L’Oreste de Racine n’est pas celui d’Homère, d’Eschyle ou Sophocle, sa folie ne naît pas ici d’avoir vengé le meurtre de son père dans le sang de sa mère : de son célèbre matricide Racine ne dit mot. « Le fils d’Agamemnon » est d’abord une victime collatérale de la guerre de Troie : Oreste espérait épouser sa cousine Hermione, mais Menélas a préféré récompenser le « vengeur de sa famille » en promettant sa fille à Pyrrhus.
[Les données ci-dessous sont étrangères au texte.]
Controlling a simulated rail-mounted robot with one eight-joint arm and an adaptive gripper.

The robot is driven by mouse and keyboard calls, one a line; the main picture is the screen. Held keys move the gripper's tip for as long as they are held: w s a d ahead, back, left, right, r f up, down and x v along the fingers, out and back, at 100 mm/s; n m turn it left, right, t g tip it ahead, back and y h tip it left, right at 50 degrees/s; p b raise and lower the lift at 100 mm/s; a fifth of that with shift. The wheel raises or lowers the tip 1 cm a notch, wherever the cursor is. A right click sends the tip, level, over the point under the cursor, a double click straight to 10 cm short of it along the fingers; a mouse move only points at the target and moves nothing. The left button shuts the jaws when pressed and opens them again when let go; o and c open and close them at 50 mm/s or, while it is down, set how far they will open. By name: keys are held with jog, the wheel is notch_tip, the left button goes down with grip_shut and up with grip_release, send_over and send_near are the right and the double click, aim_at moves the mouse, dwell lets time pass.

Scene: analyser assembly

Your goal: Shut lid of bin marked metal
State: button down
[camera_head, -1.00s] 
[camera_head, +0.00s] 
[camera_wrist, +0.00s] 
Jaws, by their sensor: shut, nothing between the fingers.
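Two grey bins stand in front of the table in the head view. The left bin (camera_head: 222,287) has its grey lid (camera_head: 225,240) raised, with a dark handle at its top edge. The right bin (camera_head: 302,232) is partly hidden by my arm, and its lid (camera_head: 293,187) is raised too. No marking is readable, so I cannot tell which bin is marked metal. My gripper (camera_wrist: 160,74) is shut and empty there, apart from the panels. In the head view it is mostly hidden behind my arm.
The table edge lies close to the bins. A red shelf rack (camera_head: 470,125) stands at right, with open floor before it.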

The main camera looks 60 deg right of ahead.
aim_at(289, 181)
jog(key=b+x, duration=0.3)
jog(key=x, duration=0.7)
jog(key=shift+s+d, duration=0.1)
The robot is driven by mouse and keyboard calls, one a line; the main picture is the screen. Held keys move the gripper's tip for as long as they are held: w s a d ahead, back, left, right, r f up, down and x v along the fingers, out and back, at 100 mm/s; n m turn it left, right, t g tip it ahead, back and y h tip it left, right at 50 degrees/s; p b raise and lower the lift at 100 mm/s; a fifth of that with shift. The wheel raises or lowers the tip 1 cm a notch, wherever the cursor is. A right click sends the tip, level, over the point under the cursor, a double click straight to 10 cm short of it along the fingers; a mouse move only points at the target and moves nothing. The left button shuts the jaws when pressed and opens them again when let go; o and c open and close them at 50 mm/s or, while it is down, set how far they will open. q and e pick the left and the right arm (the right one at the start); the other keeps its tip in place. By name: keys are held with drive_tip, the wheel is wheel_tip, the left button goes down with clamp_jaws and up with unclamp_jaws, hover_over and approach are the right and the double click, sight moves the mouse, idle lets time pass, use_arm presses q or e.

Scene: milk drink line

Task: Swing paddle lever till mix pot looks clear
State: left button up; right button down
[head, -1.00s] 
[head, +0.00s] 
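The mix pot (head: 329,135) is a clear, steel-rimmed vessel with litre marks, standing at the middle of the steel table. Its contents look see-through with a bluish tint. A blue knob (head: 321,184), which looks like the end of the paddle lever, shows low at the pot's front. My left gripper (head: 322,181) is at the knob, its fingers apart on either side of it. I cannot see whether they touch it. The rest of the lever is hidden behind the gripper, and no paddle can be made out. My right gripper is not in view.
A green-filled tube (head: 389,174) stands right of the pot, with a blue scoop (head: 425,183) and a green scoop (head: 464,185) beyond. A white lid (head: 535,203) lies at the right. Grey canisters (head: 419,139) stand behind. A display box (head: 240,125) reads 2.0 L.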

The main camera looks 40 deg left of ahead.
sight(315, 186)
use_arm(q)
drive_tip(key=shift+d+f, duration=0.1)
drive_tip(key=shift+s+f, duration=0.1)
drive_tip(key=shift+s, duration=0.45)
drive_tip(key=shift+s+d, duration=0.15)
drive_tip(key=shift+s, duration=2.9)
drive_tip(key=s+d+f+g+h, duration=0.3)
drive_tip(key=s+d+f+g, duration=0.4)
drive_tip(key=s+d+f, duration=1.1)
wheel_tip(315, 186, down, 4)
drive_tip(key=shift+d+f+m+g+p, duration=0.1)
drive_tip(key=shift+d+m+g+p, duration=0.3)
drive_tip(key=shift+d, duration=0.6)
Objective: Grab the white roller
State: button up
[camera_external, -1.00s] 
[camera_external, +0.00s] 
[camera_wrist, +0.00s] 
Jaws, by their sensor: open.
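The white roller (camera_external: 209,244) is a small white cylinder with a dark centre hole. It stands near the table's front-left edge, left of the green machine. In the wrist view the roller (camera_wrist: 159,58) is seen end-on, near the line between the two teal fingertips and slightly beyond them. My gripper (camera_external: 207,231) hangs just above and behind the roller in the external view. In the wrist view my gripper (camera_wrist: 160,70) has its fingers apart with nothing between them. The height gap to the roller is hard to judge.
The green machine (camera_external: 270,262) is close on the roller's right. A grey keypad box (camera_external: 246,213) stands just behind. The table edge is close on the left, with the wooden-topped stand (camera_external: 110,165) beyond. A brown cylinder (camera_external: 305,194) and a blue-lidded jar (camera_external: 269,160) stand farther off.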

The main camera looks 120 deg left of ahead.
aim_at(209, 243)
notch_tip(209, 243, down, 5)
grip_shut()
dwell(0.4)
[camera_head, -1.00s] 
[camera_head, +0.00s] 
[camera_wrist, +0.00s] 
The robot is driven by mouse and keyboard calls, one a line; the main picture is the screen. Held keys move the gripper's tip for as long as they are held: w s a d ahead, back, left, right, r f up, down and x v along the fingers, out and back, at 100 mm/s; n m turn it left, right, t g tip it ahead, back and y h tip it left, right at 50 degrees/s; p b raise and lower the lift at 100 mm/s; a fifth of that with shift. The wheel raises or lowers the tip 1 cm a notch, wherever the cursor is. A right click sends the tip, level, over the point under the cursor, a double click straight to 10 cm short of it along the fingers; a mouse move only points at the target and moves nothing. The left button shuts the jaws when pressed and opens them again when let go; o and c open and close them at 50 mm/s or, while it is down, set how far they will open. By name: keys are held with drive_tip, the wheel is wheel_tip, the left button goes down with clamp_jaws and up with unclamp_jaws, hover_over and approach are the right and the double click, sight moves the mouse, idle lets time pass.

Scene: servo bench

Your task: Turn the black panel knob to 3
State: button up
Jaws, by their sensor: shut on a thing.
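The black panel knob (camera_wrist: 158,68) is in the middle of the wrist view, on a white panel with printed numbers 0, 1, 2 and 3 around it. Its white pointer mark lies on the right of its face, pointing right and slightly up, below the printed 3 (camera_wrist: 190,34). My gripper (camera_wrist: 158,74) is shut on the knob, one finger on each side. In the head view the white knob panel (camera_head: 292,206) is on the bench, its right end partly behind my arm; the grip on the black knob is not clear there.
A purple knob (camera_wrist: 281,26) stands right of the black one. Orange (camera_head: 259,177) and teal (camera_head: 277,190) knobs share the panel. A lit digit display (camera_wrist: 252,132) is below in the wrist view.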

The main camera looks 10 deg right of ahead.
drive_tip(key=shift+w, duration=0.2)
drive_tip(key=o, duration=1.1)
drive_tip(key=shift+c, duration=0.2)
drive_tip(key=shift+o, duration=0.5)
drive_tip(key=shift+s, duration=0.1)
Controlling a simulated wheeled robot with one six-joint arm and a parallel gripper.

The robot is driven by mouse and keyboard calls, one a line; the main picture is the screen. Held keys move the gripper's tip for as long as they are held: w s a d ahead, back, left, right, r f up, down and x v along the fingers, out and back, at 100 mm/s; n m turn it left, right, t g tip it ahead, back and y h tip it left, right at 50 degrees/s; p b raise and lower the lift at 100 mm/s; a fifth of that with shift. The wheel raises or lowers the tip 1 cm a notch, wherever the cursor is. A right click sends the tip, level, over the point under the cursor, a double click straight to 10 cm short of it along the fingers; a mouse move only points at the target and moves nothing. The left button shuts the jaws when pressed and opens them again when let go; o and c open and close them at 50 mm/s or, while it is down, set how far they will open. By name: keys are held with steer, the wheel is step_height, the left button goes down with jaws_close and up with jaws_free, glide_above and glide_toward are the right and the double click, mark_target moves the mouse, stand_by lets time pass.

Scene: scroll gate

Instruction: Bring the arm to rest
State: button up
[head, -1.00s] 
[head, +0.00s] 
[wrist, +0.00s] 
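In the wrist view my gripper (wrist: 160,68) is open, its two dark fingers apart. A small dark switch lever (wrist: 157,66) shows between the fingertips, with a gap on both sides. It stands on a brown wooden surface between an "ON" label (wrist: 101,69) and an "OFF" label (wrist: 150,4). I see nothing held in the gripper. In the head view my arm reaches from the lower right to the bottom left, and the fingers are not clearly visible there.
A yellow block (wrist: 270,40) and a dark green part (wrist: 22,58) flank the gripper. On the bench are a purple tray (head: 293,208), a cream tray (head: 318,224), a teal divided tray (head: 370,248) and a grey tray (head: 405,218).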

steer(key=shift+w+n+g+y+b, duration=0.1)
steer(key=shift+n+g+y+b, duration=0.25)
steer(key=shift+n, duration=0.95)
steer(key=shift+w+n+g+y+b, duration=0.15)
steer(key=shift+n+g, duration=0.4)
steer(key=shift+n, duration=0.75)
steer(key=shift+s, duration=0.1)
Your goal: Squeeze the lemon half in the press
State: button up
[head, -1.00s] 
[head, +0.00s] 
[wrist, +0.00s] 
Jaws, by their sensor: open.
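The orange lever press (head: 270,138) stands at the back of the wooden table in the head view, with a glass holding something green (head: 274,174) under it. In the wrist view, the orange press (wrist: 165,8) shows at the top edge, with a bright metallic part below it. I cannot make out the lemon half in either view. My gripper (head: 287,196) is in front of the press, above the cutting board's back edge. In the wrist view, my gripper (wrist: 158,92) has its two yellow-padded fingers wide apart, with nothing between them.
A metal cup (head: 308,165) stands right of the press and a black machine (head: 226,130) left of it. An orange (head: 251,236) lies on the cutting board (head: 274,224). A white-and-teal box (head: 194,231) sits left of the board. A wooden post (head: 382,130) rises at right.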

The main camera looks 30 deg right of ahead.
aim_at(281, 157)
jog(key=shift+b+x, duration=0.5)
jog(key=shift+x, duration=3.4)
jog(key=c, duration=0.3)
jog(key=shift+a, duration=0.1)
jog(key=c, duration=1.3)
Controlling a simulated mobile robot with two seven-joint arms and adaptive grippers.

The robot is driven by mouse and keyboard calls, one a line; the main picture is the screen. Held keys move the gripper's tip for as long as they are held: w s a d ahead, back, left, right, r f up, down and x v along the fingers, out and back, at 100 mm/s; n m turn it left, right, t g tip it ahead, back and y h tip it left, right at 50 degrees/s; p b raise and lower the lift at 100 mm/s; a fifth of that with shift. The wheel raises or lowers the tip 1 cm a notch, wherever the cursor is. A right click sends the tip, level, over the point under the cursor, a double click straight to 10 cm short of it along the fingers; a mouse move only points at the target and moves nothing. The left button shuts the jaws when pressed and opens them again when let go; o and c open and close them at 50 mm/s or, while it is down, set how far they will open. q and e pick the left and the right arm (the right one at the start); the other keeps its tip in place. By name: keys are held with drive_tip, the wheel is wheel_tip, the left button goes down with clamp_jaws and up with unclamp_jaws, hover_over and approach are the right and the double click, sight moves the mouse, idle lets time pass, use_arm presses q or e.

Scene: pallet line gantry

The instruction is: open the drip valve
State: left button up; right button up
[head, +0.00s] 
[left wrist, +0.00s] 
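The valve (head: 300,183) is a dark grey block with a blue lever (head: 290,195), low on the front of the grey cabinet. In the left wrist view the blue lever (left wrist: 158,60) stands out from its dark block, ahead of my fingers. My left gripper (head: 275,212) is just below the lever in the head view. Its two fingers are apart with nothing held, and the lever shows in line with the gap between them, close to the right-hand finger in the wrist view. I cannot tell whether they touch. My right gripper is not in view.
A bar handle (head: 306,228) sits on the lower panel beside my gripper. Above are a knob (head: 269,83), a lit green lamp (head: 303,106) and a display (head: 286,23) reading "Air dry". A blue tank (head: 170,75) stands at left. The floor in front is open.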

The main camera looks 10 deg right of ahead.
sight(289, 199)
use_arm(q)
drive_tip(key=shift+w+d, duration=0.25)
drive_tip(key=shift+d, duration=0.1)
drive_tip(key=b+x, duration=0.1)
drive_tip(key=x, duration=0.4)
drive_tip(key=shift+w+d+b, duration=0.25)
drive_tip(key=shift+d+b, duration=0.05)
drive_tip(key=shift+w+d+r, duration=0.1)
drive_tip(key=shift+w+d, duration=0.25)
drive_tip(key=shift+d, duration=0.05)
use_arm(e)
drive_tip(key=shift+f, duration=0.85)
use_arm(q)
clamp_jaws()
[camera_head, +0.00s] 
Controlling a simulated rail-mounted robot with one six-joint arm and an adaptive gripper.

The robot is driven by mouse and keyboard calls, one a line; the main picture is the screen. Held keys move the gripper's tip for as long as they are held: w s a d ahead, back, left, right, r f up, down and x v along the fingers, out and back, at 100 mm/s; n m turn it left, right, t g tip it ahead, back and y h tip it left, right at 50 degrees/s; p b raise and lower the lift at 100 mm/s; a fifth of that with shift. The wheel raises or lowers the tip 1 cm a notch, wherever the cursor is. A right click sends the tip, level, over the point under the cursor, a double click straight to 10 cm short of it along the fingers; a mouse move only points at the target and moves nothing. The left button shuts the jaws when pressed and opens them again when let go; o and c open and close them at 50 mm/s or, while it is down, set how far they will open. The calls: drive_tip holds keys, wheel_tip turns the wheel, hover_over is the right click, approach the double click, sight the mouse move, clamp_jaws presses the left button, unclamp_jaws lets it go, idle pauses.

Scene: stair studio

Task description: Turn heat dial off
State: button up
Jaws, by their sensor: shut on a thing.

Envoyé par les Grecs en Épire pour exiger la mort d’Astyanax et mettre ainsi un terme définitif à la guerre de Troie, Oreste n’a accepté sa mission que parce qu’il espère enlever Hermione.
Mais cette mission entre en conflit direct avec son intérêt amoureux, car en lui livrant le fils d’Andromaque, Pyrrhus devra renoncer à celle-ci et épouser Hermione. Ce n’est donc qu’en échouant dans sa mission qu’Oreste peut espérer Hermione. Mais il se leurre dans tous les cas : Hermione ne l’aime pas, elle ne lui laisse espérer son amour que pour l’instrumentaliser dans son propre désir de vengeance. Oreste échouera sur tous les tableaux, comme si l’échec était son destin de héros suicidaire, il échouera même à trouver la mort.


Cette conduite d’échec, il la partage sans doute avec Hermione. Hermione n’aime que Pyrrhus, héros et fils de héros, vrai vainqueur de Troie, le seul dont la grandeur pourrait la hausser à la hauteur de sa mère : « Ma mère en sa faveur arma la Grèce entière ». « La fille d’Hélène » reste désespérément dans l’ombre de son illustre mère – difficile d’exister avec pareille mère ! – et n’en sortira que pour un ultime acte héroïque qui la verra s’immoler sur le corps de Pyrrhus, assassiné par les Grecs avant même qu’elle ne puisse le tuer de sa propre main. La pulsion de mort, dans son désir de toute-puissance comme dans sa version auto-destructrice, traverse les deux « fils et fille de » Grecs.


On le voit, dans Andromaque, ce n’est pas l’amour, c’est la guerre (de Troie) qui rend fou, cette guerre qui est peut-être la folie même, la folie mortelle dont l’amour pourrait les sauver – s’il n’était pas lui-même à l’image de la guerre.